Partindo das críticas de Rhodes ao trabalho de Day e Chambers, não parece

profícuo tentar evidenciar a coerência formal e epistemológica entre a Athēnaíōn Politeía

e outras obras que supostamente teriam sido todas escritas pelo punho de um mesmo

brilhante e infalível Aristóteles. Antes disso, este trabalho trata de observar os demais

textos do corpus aristotelicum para identificar o contexto histórico e o projeto intelectual

no qual a obra está inserida, especialmente através do estudo de termos específicos, como

historía e politeía, observados no capítulo 4, mas sem pressupor na narrativa uma malha

subterrânea de lógica aristotélica.

Por outro lado, identificar a democracia do séc.
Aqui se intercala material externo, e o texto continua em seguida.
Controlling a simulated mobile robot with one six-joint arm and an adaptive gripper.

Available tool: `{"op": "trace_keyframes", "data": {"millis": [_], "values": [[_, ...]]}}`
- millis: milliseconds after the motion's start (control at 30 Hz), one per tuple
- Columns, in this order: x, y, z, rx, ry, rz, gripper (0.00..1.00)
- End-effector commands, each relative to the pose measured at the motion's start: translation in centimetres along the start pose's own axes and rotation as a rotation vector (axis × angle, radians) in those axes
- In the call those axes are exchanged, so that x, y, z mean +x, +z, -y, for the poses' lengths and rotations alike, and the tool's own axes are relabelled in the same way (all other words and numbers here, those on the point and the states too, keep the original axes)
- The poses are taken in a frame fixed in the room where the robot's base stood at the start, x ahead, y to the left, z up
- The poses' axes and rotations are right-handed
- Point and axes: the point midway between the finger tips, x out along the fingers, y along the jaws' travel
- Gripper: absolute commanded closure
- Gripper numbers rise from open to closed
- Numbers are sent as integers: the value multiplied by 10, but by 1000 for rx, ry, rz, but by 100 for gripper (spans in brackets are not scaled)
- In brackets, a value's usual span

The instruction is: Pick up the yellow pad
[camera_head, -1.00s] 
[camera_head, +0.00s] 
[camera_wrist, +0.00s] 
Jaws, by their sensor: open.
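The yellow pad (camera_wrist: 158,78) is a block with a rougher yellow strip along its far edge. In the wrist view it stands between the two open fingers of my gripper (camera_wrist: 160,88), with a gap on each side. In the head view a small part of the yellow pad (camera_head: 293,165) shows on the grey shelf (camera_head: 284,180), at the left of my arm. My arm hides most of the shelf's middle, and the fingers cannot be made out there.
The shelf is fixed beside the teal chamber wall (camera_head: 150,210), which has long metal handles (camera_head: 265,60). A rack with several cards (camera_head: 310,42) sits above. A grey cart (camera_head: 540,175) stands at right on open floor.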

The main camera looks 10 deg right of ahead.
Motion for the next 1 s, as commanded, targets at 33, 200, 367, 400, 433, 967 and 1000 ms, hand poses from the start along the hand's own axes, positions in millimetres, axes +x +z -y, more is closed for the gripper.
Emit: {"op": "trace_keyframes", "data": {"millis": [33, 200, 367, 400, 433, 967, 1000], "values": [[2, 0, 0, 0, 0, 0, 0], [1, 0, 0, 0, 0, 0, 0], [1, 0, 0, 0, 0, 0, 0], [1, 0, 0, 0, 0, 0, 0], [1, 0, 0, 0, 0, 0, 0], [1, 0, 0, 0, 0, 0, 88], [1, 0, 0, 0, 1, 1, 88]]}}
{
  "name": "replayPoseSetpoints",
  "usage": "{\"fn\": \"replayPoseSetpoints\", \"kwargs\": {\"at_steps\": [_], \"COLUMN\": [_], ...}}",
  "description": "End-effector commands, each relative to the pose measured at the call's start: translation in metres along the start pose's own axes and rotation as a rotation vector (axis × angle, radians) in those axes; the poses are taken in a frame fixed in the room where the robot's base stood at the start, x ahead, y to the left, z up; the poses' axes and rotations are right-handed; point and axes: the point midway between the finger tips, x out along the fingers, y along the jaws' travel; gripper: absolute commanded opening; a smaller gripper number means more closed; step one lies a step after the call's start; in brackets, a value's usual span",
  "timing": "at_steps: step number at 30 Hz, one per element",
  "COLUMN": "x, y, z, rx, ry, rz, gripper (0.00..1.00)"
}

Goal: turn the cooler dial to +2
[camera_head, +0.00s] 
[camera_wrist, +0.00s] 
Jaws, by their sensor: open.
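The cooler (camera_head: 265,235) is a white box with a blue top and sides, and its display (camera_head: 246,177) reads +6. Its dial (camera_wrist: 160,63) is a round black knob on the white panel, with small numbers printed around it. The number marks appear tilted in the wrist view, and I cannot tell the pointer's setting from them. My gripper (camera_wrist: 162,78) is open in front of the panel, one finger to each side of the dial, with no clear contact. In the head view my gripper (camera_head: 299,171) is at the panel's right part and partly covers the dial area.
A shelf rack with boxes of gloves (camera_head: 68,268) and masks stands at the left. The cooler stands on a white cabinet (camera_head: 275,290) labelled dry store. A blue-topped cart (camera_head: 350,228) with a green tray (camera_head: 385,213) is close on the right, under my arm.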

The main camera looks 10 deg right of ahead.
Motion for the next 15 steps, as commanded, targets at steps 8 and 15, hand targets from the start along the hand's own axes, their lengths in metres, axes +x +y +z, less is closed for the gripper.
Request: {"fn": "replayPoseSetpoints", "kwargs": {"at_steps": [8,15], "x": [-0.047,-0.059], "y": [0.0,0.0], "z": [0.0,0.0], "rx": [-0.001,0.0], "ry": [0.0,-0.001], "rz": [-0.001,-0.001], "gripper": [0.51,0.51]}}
IV como o télos da narrativa da

obra é uma premissa relevante. A última das onze mudanças de regime foi a restauração

democrática de Trasíbulo, após a deposição dos Trinta Tiranos (403). Apesar da

considerável atividade diplomática e militar de Atenas no contexto das disputas pela

hegemonia no mundo grego durante o séc. IV, o regime de Atenas manteve-se estável,

sem guerras civis traumáticas como as ocorridas em 411 e 403, o que não significa que

não ocorressem mudanças institucionais importantes neste mesmo período (RHODES,

1980: 305-23). Somente em 322, no mesmo ano da morte de Aristóteles, o general

macedônio Antípatro forçou a instauração de um regime oligárquico em Atenas, fato este

ignorado pela Athēnaíōn Politeía, portanto sendo a data limite para a escrita da obra. A

relativa estabilidade constitucional entre os anos de 403 e 322 teria levado Aristóteles a

perceber neste regime a forma final (télos) da democracia. Este período, embora não seja

o momento de ápice de Atenas e do império, é o de maior estabilidade do regime durante

toda história da Atenas antiga (RHODES, 1992: 8-9, 60).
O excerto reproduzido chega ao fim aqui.